*EXERCISE GOAL:* Find each line containing the string "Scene" and return it.

*RAW DATA:*
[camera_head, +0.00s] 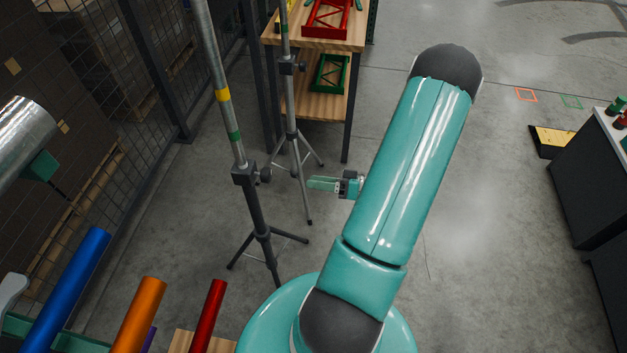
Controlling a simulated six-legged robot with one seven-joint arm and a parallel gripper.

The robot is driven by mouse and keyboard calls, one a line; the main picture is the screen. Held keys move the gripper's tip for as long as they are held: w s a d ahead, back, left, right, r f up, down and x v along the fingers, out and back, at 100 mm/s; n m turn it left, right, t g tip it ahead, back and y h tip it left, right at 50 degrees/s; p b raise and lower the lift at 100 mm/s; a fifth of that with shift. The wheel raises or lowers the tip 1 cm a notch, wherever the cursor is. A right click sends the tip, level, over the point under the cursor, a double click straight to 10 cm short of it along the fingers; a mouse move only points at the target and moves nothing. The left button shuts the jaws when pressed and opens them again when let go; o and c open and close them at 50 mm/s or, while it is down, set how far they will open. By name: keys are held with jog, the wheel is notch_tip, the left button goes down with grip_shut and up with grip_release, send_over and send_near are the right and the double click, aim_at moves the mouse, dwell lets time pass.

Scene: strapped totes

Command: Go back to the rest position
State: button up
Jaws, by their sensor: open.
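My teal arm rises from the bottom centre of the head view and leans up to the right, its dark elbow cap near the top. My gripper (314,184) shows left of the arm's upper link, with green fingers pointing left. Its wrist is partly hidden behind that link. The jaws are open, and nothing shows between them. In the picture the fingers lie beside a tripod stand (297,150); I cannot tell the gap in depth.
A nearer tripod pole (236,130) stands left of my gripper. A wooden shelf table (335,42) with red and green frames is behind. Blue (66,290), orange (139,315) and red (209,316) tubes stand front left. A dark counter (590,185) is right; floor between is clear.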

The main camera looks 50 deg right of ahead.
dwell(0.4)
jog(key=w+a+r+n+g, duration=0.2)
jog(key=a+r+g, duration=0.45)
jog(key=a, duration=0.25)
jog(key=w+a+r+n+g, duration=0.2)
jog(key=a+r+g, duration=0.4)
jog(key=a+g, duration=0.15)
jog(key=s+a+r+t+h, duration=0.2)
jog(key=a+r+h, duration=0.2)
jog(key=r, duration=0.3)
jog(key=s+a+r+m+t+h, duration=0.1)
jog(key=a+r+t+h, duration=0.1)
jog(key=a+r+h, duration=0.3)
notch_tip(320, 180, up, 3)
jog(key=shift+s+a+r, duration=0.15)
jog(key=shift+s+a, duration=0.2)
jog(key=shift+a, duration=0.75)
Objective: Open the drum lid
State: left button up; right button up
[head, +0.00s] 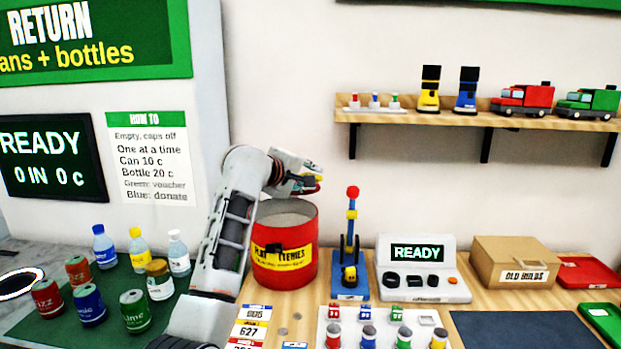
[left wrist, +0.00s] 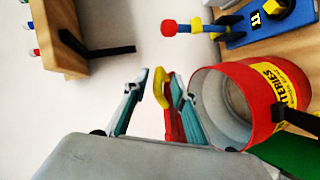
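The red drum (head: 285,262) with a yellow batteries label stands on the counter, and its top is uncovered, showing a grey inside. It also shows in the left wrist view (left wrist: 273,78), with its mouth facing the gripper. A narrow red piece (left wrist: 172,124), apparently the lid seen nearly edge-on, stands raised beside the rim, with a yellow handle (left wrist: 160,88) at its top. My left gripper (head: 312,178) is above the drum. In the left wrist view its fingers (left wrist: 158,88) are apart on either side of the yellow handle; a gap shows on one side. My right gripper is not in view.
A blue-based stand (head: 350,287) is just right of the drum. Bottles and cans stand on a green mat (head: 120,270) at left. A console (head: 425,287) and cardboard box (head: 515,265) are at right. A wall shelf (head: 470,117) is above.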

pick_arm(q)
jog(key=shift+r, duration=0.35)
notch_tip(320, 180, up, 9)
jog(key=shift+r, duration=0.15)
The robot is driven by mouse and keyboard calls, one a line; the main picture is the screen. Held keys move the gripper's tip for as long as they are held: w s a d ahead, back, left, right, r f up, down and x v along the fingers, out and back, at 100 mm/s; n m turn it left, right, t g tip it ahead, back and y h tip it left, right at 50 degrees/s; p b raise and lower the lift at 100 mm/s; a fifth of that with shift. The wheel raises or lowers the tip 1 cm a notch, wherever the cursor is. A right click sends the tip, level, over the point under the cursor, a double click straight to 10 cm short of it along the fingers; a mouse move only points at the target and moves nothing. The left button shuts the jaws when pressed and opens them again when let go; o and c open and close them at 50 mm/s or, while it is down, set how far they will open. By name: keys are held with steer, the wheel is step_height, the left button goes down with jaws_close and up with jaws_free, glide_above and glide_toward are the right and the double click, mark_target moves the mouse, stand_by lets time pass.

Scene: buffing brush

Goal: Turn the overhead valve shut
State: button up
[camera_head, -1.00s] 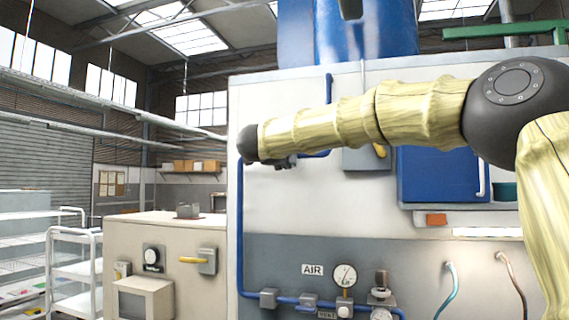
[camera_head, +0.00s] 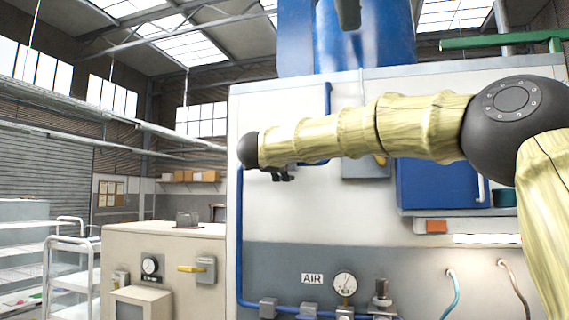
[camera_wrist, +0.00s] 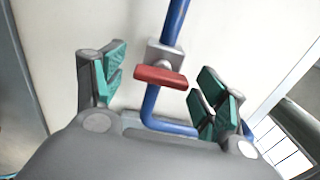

*FINAL RESULT:*
Scene: strapped totes
Scene: buffing brush

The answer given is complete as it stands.